In some cases, the companies have admitted to us that they were never “really comfortable” with the business scope mentioned in their applications, but that the company they had used to form their WFOE had “pushed” them into it as it would “make things much easier.” In some cases, the scope of the business changed after the application was submitted and the company had failed to secure approval in advance for the change. And in some cases, the company probably would never have been approved at all had it been upfront and honest in its application. In nearly all instances, the companies had managed to secure local approval but were now in trouble with Beijing, which constantly is auditing these applications. In one instance, the local government went back and changed its mind, probably after conducting an audit of its own.
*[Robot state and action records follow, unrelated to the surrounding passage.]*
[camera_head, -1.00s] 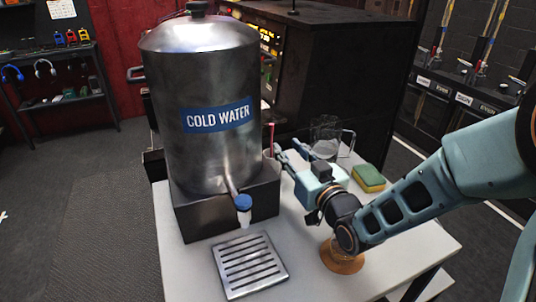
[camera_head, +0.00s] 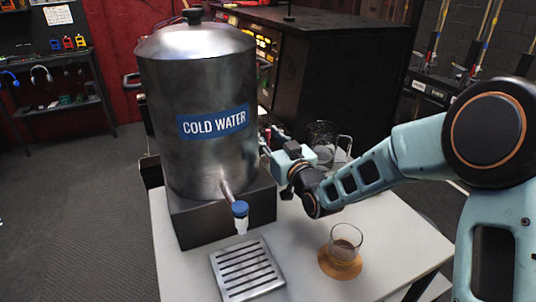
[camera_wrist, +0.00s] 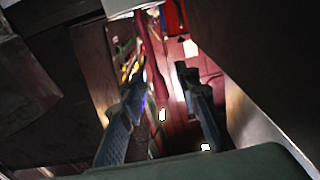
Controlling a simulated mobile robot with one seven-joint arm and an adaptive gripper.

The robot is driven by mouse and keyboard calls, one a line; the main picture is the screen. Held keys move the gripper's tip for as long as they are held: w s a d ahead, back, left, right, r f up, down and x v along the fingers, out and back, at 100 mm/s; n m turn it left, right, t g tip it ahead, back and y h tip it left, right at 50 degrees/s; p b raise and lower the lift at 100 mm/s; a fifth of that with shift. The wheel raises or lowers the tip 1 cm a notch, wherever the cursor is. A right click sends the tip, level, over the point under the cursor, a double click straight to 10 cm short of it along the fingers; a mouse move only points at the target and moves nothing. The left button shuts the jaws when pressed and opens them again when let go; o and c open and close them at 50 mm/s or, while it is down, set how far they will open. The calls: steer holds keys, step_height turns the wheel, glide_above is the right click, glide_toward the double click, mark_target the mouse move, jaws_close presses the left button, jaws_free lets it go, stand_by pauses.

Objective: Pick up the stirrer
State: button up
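The stirrer (camera_wrist: 152,62) seems to be the thin dark red stick in the wrist view, upright between my two fingers. In the head view only a small reddish bit shows by the fingertips, beside the steel water tank. My gripper (camera_head: 268,140) reaches behind the right side of the tank. In the wrist view its fingers (camera_wrist: 160,88) are spread, with gaps around the stick. The stirrer's lower end and its holder are hidden by my gripper. A glass with some brown liquid (camera_head: 346,243) stands on a round cork coaster (camera_head: 336,272).
The cold water tank (camera_head: 196,110) stands on a black base close to my gripper. Its blue tap (camera_head: 240,208) hangs above a slotted drip tray (camera_head: 247,270). A clear pitcher (camera_head: 321,135) stands behind my arm. The white table (camera_head: 302,245) is bare between tray and coaster.

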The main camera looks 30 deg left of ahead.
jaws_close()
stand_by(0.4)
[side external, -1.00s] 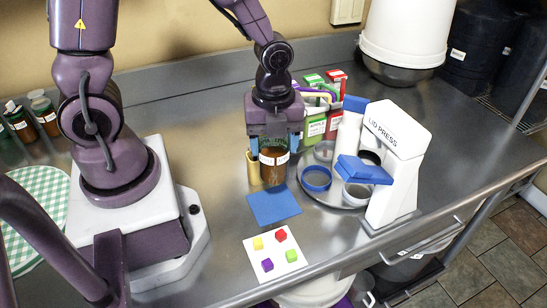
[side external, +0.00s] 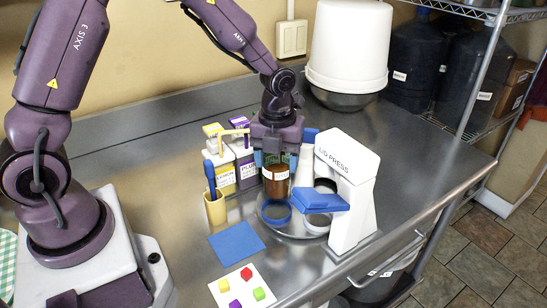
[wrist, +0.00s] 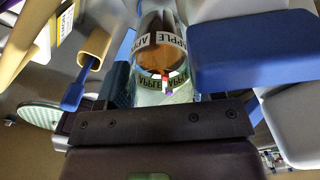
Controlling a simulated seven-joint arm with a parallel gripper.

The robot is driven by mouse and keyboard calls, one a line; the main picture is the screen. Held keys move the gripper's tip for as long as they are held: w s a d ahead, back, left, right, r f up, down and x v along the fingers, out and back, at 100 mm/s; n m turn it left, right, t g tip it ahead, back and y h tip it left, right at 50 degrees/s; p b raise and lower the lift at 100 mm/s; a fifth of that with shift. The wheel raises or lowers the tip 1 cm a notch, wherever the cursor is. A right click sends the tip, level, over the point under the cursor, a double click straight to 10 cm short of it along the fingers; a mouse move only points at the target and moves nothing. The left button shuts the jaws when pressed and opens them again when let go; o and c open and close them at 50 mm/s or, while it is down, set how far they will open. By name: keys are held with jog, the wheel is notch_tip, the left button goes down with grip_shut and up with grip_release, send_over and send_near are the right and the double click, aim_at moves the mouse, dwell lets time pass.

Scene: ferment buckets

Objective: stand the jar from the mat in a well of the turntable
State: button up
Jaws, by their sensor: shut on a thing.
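My gripper (side external: 277,140) is shut on the upper part of a brown glass jar (side external: 276,186) with a white label. The jar hangs upright over the back left of the turntable (side external: 300,236). Its bottom overlaps the back of a blue-rimmed well (side external: 275,222) in the side view; I cannot tell its exact height. Another well (side external: 317,226) lies to the right, partly under the lid press. The blue mat (side external: 236,242) is empty. In the wrist view the jar (wrist: 160,55) shows an APPLE label between the jaws (wrist: 160,118).
The white lid press (side external: 347,165) with its blue arm (side external: 318,200) stands close right of the jar. A tan holder (side external: 215,209) with a blue-handled tool and several cartons (side external: 223,178) stand to the left. A card (side external: 242,288) with coloured blocks lies in front.

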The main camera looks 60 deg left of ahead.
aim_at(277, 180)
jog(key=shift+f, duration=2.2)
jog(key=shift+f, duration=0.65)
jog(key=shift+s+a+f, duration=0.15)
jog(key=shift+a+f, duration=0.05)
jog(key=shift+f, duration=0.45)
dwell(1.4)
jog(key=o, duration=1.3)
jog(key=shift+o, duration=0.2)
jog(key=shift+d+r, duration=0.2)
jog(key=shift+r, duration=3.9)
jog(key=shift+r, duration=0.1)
I cannot go into any more detail on these matters, but I can give this advice: applying for a WFOE in China involves a heck of a lot more than just filling out a form and getting approval. It does matter for what you get approved and you (or whomever you are using for your WFOE application) need to know China’s foreign investment catalog inside and out before applying. You then must tailor your application to meet both the requirements of the foreign investment catalog AND the reality of what you will be doing in China. A failure to comply on both fronts will lead to, at best, a rejection of your application and, at worst, being shut down months or years later.
If you take away nothing from this post, please at least understand that your getting local government approval for your WFOE does not mean you are out of the woods. There is little to no benefit in getting approval for a non-conforming WFOE.